> Exercise description:
Collect all lines below with the string "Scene".

> Records provided:
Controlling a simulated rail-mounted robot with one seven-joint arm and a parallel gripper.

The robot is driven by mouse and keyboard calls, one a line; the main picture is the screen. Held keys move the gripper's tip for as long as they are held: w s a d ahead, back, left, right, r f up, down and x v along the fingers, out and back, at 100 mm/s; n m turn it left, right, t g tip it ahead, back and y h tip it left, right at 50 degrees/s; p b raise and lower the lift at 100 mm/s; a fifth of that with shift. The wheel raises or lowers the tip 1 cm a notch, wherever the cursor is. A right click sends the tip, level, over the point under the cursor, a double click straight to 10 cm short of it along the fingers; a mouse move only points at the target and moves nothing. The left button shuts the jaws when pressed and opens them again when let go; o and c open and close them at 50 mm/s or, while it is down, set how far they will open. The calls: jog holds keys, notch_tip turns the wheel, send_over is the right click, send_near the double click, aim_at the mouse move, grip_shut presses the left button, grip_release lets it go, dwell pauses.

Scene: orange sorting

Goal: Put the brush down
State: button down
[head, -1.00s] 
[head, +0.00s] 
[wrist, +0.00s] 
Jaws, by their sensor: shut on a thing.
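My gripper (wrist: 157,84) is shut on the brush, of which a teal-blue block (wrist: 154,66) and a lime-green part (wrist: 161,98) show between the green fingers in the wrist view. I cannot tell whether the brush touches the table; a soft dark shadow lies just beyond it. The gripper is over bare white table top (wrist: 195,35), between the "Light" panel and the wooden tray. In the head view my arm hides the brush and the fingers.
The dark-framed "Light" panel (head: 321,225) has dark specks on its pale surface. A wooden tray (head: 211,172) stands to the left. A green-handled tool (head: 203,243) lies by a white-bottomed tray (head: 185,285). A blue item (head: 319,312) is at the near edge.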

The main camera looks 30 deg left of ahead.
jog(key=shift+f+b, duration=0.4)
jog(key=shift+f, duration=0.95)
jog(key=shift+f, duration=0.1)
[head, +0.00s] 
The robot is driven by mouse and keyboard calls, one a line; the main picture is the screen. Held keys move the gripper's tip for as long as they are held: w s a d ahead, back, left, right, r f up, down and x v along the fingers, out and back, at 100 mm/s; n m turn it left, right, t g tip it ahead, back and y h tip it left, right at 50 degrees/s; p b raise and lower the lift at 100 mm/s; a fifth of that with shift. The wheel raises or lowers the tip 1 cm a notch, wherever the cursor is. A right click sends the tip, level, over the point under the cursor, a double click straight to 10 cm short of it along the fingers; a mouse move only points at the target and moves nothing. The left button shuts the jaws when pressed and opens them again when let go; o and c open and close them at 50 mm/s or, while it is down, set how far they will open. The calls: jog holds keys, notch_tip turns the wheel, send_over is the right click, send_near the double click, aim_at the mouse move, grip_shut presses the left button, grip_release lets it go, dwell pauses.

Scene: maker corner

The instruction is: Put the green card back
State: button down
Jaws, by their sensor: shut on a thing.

> Answer for the task:
Scene: orange sorting
Scene: maker corner

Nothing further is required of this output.